● DIRECTION:
The listing below is to be output in its exact form.
## Start
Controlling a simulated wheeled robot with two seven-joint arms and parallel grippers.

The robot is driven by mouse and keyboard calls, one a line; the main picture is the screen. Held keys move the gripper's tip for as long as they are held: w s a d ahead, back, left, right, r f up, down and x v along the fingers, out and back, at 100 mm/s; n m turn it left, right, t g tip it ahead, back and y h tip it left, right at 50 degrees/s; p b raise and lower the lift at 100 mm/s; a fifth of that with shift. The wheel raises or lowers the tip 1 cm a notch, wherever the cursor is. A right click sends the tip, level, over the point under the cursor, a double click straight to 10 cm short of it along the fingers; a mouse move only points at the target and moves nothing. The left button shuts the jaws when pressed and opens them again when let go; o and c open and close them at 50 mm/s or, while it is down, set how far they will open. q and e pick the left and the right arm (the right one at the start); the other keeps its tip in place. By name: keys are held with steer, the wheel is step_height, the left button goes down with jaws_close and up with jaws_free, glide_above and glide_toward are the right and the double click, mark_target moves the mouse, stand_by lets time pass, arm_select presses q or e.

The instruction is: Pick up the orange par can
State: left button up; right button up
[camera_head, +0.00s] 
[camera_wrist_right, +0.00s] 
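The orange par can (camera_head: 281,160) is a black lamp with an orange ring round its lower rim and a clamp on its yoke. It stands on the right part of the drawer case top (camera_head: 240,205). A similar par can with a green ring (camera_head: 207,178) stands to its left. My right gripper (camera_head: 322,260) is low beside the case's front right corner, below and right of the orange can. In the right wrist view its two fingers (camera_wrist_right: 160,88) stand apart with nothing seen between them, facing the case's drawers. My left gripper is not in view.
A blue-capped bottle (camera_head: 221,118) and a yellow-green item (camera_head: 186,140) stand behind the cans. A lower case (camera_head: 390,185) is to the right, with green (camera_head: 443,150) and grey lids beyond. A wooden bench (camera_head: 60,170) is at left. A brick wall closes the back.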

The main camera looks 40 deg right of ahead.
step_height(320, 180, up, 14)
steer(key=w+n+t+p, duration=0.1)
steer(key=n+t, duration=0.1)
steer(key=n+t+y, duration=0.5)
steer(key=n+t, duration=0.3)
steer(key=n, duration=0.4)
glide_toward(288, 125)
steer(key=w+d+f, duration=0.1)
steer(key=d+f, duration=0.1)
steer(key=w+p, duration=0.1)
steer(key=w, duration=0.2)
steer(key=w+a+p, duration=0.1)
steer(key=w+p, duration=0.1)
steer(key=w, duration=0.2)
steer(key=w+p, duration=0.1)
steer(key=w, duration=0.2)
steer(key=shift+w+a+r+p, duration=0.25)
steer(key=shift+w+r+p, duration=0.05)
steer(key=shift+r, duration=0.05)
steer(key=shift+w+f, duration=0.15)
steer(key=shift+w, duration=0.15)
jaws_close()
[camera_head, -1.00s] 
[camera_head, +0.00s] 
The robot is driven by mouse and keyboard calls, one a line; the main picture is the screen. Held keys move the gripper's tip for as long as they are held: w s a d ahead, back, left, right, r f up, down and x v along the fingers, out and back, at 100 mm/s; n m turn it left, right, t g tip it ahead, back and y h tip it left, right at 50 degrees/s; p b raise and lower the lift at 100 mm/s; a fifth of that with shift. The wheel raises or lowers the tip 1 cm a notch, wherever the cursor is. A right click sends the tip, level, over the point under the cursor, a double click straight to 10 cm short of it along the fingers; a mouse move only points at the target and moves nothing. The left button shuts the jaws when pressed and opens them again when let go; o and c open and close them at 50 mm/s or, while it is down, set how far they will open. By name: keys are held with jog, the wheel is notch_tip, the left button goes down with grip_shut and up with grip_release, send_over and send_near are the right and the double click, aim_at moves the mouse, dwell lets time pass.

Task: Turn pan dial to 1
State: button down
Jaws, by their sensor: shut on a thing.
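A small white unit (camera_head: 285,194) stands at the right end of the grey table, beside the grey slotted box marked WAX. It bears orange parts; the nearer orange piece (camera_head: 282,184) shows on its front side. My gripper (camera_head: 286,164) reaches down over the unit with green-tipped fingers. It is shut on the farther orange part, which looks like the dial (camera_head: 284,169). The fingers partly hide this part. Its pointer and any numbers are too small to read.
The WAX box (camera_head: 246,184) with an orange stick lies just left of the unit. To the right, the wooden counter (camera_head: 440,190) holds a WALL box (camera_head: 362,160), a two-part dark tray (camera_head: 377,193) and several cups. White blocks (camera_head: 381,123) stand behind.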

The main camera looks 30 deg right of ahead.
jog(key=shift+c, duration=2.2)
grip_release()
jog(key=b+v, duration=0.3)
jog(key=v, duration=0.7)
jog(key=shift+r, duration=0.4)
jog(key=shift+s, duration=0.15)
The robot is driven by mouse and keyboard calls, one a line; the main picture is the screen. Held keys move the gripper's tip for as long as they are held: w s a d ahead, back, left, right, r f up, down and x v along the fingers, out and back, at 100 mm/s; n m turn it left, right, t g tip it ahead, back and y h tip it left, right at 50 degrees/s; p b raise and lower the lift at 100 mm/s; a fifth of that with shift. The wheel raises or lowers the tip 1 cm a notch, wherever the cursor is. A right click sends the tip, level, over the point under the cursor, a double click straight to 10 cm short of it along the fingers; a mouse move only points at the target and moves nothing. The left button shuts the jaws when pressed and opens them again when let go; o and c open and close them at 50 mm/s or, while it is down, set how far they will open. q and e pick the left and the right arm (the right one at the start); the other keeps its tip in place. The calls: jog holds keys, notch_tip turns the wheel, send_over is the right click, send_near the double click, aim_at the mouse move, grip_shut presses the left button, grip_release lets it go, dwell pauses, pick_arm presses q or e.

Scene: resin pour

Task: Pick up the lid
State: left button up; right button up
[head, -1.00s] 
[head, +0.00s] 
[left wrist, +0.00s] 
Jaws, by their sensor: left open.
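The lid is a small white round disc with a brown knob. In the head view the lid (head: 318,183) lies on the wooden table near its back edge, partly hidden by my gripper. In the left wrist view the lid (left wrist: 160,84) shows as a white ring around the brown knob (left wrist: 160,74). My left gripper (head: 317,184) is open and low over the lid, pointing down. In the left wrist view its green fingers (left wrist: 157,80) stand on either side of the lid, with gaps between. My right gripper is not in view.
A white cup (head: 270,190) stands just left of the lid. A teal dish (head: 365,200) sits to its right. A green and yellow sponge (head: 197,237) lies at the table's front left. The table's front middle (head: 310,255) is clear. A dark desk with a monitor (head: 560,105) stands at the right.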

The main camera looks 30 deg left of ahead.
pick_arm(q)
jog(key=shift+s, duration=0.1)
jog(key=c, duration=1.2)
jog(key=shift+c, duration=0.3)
## End
● TASK ANSWER:
Controlling a simulated wheeled robot with two seven-joint arms and parallel grippers.

The robot is driven by mouse and keyboard calls, one a line; the main picture is the screen. Held keys move the gripper's tip for as long as they are held: w s a d ahead, back, left, right, r f up, down and x v along the fingers, out and back, at 100 mm/s; n m turn it left, right, t g tip it ahead, back and y h tip it left, right at 50 degrees/s; p b raise and lower the lift at 100 mm/s; a fifth of that with shift. The wheel raises or lowers the tip 1 cm a notch, wherever the cursor is. A right click sends the tip, level, over the point under the cursor, a double click straight to 10 cm short of it along the fingers; a mouse move only points at the target and moves nothing. The left button shuts the jaws when pressed and opens them again when let go; o and c open and close them at 50 mm/s or, while it is down, set how far they will open. q and e pick the left and the right arm (the right one at the start); the other keeps its tip in place. By name: keys are held with steer, the wheel is step_height, the left button goes down with jaws_close and up with jaws_free, glide_above and glide_toward are the right and the double click, mark_target moves the mouse, stand_by lets time pass, arm_select presses q or e.

The instruction is: Pick up the orange par can
State: left button up; right button up
[camera_head, +0.00s] 
[camera_wrist_right, +0.00s] 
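The orange par can (camera_head: 281,160) is a black lamp with an orange ring round its lower rim and a clamp on its yoke. It stands on the right part of the drawer case top (camera_head: 240,205). A similar par can with a green ring (camera_head: 207,178) stands to its left. My right gripper (camera_head: 322,260) is low beside the case's front right corner, below and right of the orange can. In the right wrist view its two fingers (camera_wrist_right: 160,88) stand apart with nothing seen between them, facing the case's drawers. My left gripper is not in view.
A blue-capped bottle (camera_head: 221,118) and a yellow-green item (camera_head: 186,140) stand behind the cans. A lower case (camera_head: 390,185) is to the right, with green (camera_head: 443,150) and grey lids beyond. A wooden bench (camera_head: 60,170) is at left. A brick wall closes the back.

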The main camera looks 40 deg right of ahead.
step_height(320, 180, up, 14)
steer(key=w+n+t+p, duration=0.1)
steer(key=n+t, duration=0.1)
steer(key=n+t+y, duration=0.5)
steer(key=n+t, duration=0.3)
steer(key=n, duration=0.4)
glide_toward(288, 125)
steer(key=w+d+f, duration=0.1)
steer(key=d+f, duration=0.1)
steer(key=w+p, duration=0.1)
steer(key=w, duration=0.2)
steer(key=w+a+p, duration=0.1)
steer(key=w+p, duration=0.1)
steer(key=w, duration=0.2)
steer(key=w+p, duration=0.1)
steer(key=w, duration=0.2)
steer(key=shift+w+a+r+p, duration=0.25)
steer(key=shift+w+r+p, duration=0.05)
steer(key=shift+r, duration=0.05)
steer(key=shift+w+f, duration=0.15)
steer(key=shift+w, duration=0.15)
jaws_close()
[camera_head, -1.00s] 
[camera_head, +0.00s] 
The robot is driven by mouse and keyboard calls, one a line; the main picture is the screen. Held keys move the gripper's tip for as long as they are held: w s a d ahead, back, left, right, r f up, down and x v along the fingers, out and back, at 100 mm/s; n m turn it left, right, t g tip it ahead, back and y h tip it left, right at 50 degrees/s; p b raise and lower the lift at 100 mm/s; a fifth of that with shift. The wheel raises or lowers the tip 1 cm a notch, wherever the cursor is. A right click sends the tip, level, over the point under the cursor, a double click straight to 10 cm short of it along the fingers; a mouse move only points at the target and moves nothing. The left button shuts the jaws when pressed and opens them again when let go; o and c open and close them at 50 mm/s or, while it is down, set how far they will open. By name: keys are held with jog, the wheel is notch_tip, the left button goes down with grip_shut and up with grip_release, send_over and send_near are the right and the double click, aim_at moves the mouse, dwell lets time pass.

Task: Turn pan dial to 1
State: button down
Jaws, by their sensor: shut on a thing.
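A small white unit (camera_head: 285,194) stands at the right end of the grey table, beside the grey slotted box marked WAX. It bears orange parts; the nearer orange piece (camera_head: 282,184) shows on its front side. My gripper (camera_head: 286,164) reaches down over the unit with green-tipped fingers. It is shut on the farther orange part, which looks like the dial (camera_head: 284,169). The fingers partly hide this part. Its pointer and any numbers are too small to read.
The WAX box (camera_head: 246,184) with an orange stick lies just left of the unit. To the right, the wooden counter (camera_head: 440,190) holds a WALL box (camera_head: 362,160), a two-part dark tray (camera_head: 377,193) and several cups. White blocks (camera_head: 381,123) stand behind.

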The main camera looks 30 deg right of ahead.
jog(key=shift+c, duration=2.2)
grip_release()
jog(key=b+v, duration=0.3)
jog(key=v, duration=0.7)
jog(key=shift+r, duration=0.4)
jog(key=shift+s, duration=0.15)
The robot is driven by mouse and keyboard calls, one a line; the main picture is the screen. Held keys move the gripper's tip for as long as they are held: w s a d ahead, back, left, right, r f up, down and x v along the fingers, out and back, at 100 mm/s; n m turn it left, right, t g tip it ahead, back and y h tip it left, right at 50 degrees/s; p b raise and lower the lift at 100 mm/s; a fifth of that with shift. The wheel raises or lowers the tip 1 cm a notch, wherever the cursor is. A right click sends the tip, level, over the point under the cursor, a double click straight to 10 cm short of it along the fingers; a mouse move only points at the target and moves nothing. The left button shuts the jaws when pressed and opens them again when let go; o and c open and close them at 50 mm/s or, while it is down, set how far they will open. q and e pick the left and the right arm (the right one at the start); the other keeps its tip in place. The calls: jog holds keys, notch_tip turns the wheel, send_over is the right click, send_near the double click, aim_at the mouse move, grip_shut presses the left button, grip_release lets it go, dwell pauses, pick_arm presses q or e.

Scene: resin pour

Task: Pick up the lid
State: left button up; right button up
[head, -1.00s] 
[head, +0.00s] 
[left wrist, +0.00s] 
Jaws, by their sensor: left open.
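The lid is a small white round disc with a brown knob. In the head view the lid (head: 318,183) lies on the wooden table near its back edge, partly hidden by my gripper. In the left wrist view the lid (left wrist: 160,84) shows as a white ring around the brown knob (left wrist: 160,74). My left gripper (head: 317,184) is open and low over the lid, pointing down. In the left wrist view its green fingers (left wrist: 157,80) stand on either side of the lid, with gaps between. My right gripper is not in view.
A white cup (head: 270,190) stands just left of the lid. A teal dish (head: 365,200) sits to its right. A green and yellow sponge (head: 197,237) lies at the table's front left. The table's front middle (head: 310,255) is clear. A dark desk with a monitor (head: 560,105) stands at the right.

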The main camera looks 30 deg left of ahead.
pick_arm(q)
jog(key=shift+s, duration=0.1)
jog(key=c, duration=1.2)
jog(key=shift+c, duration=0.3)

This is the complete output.